■ REQUEST ■
Output the line containing "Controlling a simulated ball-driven" and each line after it through the end of the data, exactly as written, with pictures left out.

■ ENTRIES ■

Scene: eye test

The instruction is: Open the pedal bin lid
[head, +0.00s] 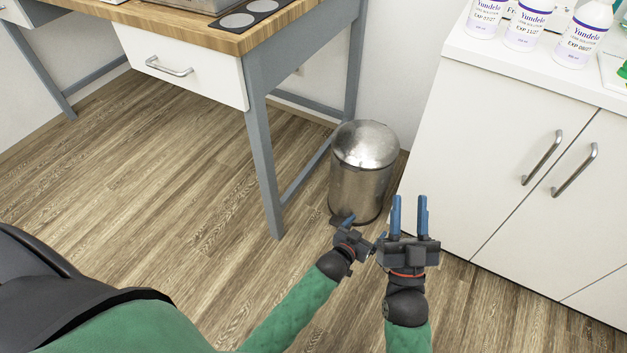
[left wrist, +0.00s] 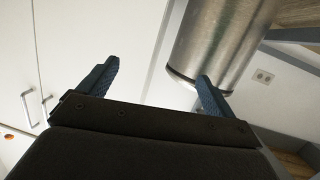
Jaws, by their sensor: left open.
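The pedal bin (head: 360,190) is a brushed-metal cylinder on the floor, upright, between the desk and the white cabinet. Its domed lid (head: 365,143) sits down on the body, shut. In the left wrist view the bin (left wrist: 225,40) fills the upper right, and one of my left fingers overlaps its base edge. My left gripper (head: 345,220) is low in front of the bin's base; the wrist view shows its blue fingers (left wrist: 155,85) wide apart and empty. I cannot make out the pedal. My right gripper (head: 409,203) is open and empty, right of the left one.
The desk (head: 265,150) with grey legs stands left of the bin. The white cabinet (head: 490,150) with bar handles stands close on the right, with several labelled bottles (head: 527,24) on top. Wood floor (head: 150,180) is clear left.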

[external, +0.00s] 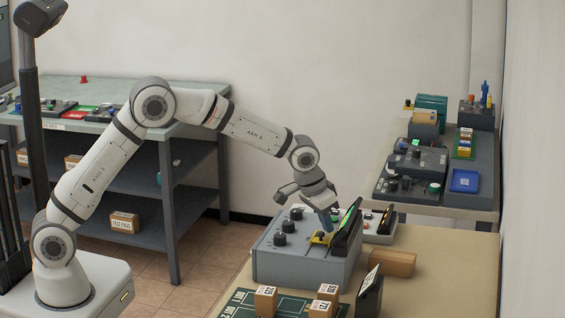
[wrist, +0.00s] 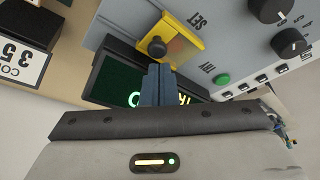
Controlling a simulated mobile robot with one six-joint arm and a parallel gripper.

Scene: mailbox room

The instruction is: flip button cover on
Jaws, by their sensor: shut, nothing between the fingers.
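The yellow button cover (wrist: 185,38) sits on the grey control box (external: 300,262), near the box's screen edge. A dark round knob or button (wrist: 157,47) shows at its near edge in the wrist view. I cannot tell whether the cover is raised or lowered. In the external view the cover (external: 320,239) is small and partly behind my fingers. My gripper (external: 330,230) points down at the cover, with its blue-grey fingers shut and empty. In the wrist view my fingertips (wrist: 157,68) are right beside the dark knob; I cannot tell whether they touch.
A tilted screen with green text (wrist: 130,85) stands close beside my fingers. A green button (wrist: 222,79) and several black knobs (wrist: 288,43) are on the same panel. Small boxes (external: 266,300) and a wooden block (external: 392,263) lie on the table around the control box.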

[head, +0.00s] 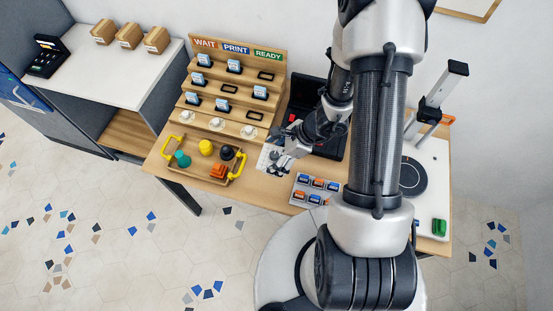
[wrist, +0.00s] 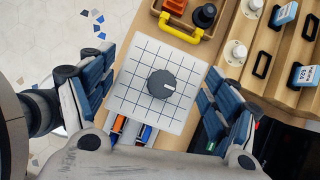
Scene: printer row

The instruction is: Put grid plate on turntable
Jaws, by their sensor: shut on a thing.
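The grid plate (wrist: 135,68) is a white square with dark grid lines and a round dark knob in its middle. My gripper (wrist: 160,92) is shut on it, with a blue-padded finger on each of two sides. In the head view the plate (head: 269,158) shows partly behind my gripper (head: 284,153), over the front of the wooden table, between the toy tray and the cartridge box. The turntable, a dark round disc (head: 413,176), lies on a white base at the right of the table. My arm stands between the two and hides part of the scene.
A stepped wooden rack (head: 228,92) with labelled cartridges stands at the back left. A wooden tray with yellow handles (head: 207,176) is left of the plate. A grey box of cartridges (head: 315,190) lies right of it. A post (head: 440,90) rises behind the turntable.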

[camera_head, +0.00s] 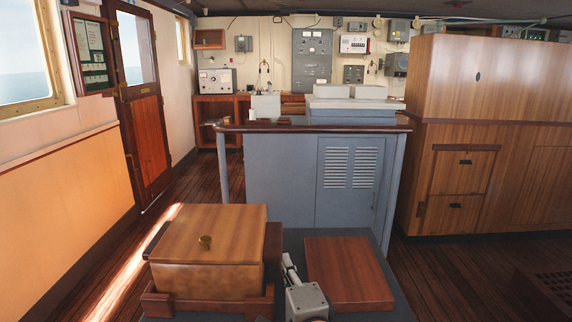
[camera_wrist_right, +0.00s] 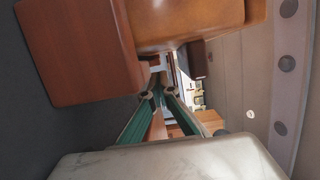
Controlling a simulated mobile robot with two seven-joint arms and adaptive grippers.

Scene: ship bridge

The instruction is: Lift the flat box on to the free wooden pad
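My right gripper (camera_head: 289,266) is in the gap between box and pad, with no clear contact with either. In the right wrist view its green-padded fingers (camera_wrist_right: 160,94) stand apart with nothing between them; brown wood (camera_wrist_right: 80,50) is close beside them. My left gripper is not in view.
The grey top (camera_head: 398,295) shows around the pad. Behind it stands a grey console (camera_head: 270,170) with a vented panel. A wooden cabinet (camera_head: 480,150) is at the right, and a wall with a door (camera_head: 145,110) is at the left.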

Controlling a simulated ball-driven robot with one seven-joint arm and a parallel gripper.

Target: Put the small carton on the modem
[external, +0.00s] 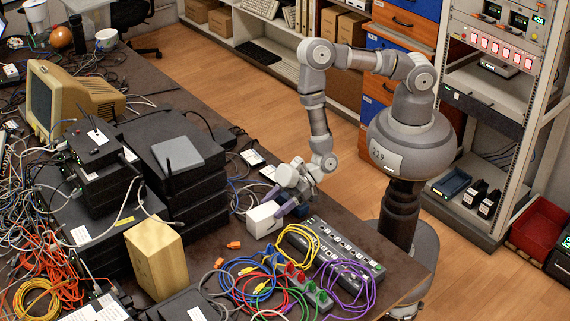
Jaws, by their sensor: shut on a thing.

■ EXERCISE SOLUTION ■
Controlling a simulated ball-driven robot with one seven-joint arm and a parallel gripper.

Target: Put the small carton on the modem
[external, +0.00s] 
Jaws, by their sensor: shut on a thing.

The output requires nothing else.